The illegal trade in olive trees has flourished
as Israeli contractors, supported by armed guards, clear Palestinian
agricultural land where an 80-mile electronic fence is being built
to seal off the West Bank.
Thousands of olive trees have been dug up to make
way for the 150-ft wide barrier and security zone. Its route usually
passes inside Palestinian territory, not along the old pre-1967
border, and thousands of Palestinian farmers say their livelihood
is being taken away.
Sale of the olive trees emerged after the owner
of a contracting company offered two reporters from a popular
Israeli newspaper, Yedioth Ahronoth, 100 large olive trees for
£150 each.
The reporters found one enormous tree, said to be
600 years old, on sale at an Israeli plant nursery for £3,500.

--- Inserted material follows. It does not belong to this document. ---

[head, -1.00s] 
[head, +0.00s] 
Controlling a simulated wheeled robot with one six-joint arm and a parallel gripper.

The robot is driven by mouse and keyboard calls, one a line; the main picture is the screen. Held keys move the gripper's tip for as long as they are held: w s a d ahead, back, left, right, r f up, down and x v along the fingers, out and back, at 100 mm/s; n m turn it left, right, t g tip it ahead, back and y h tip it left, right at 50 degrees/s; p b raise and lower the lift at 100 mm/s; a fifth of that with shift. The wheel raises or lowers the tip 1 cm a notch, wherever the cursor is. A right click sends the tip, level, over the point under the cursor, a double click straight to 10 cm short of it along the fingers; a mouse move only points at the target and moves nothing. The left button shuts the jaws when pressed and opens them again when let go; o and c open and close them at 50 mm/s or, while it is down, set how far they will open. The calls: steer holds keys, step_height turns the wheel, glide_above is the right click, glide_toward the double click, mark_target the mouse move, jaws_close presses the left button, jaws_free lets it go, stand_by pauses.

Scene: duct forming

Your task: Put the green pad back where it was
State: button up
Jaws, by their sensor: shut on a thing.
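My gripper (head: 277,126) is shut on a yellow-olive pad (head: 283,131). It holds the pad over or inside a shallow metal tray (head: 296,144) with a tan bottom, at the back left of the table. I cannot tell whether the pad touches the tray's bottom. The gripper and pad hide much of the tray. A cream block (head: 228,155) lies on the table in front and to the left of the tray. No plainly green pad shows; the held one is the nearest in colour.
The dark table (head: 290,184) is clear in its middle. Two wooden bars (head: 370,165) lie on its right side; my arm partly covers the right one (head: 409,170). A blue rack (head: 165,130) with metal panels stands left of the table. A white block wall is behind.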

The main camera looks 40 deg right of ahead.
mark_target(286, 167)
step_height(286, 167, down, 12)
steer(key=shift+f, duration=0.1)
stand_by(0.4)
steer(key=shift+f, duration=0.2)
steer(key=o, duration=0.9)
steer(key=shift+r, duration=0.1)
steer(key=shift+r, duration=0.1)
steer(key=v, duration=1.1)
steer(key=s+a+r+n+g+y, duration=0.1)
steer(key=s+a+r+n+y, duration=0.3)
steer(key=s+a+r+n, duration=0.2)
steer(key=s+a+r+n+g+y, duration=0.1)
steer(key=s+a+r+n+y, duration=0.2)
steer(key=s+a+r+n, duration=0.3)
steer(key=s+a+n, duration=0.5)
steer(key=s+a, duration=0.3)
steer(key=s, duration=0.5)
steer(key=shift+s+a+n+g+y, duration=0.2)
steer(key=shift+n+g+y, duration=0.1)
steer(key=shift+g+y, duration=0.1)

They said the trade was conducted with the complicity of an official
in the civil administration, the Israeli military government in
the occupied territories.
Olive trees are extremely hardy, can live for hundreds
of years and will often stand transplanting. Gnarled old specimens
which are claimed, with some exaggeration, to have been alive
at the time of Jesus are much sought after for gardens of the
rich or city parks.
The Defence Ministry, which is in charge of the
security fence, said it had launched an investigation. "The
ministry pays contractors for uprooting and replanting and, in
their contract, there is no clause that allows for trade in the
trees. If there is such a trade, it is a criminal activity,"
it said.
Some contracts require the olive trees to be relocated
to areas suggested by their owners outside the Israeli-declared
security zone. But Yael Stein, researcher for B'tselem, an Israeli
human rights organisation, said: "We have never seen any
relocation. The contractors cannot just sell the trees. That is
theft."
While the trees may be ornaments to Israelis, olives
are the lifeblood of Palestinian agriculture, almost the only
crop which grows on the stony hillsides of the West Bank without
irrigation. Most Palestinians are unemployed after two years of
violence and their staple diet is bread and olive oil.
About 11,000 Palestinian farmers will lose all or
some of their land holdings to the fence. Sharif Omar, from the
village of Jayous, near the Israeli town of Kochav Yair, said:
"I have lost almost everything. I have lost 2,700 fruit and
olive trees. And 44 of 50 acres I own have been confiscated for
the fence."
His village lost seven wells, 15,000 olive trees
and 50,000 citrus and other fruit trees. "This area is the
agricultural store for the West Bank. They are destroying us,"
he said.
Israel is offering compensation for confiscated
agricultural land but Palestinians are unlikely to apply, as they
still hope to get their land back.
The Palestinian Agriculture Ministry says 200,000
olive trees have been destroyed by Israeli soldiers and settlers
in the past two years to provide security for settlers.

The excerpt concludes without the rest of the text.